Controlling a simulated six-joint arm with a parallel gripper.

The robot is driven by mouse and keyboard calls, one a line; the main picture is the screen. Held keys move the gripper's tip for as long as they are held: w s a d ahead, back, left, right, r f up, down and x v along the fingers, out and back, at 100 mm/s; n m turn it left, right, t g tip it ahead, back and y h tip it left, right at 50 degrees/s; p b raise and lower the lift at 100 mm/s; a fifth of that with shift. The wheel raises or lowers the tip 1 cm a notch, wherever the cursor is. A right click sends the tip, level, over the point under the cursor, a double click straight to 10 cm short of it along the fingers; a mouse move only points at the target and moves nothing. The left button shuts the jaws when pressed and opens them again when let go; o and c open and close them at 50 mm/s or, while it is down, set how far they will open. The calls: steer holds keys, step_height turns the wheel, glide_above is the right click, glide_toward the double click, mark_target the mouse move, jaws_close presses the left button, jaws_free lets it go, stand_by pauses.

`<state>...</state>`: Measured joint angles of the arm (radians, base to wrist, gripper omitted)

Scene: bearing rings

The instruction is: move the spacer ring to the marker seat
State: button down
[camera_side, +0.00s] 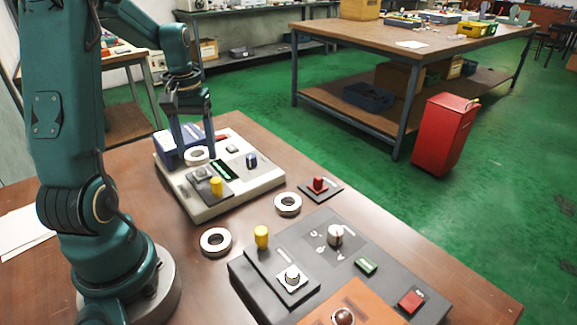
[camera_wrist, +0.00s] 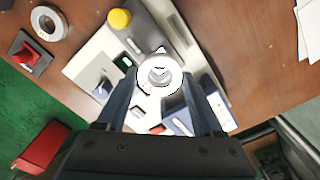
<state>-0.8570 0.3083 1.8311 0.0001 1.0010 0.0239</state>
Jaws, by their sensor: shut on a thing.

======

_What to do:_
Extract the closing run of lines, starting with the one containing "<state>-0.8570 0.3083 1.8311" and ending at the last, exactly as written.

_Full answer:_
<state>-0.8570 0.3083 1.8311 0.0001 1.0010 0.0239</state>
Jaws, by their sensor: shut on a thing.

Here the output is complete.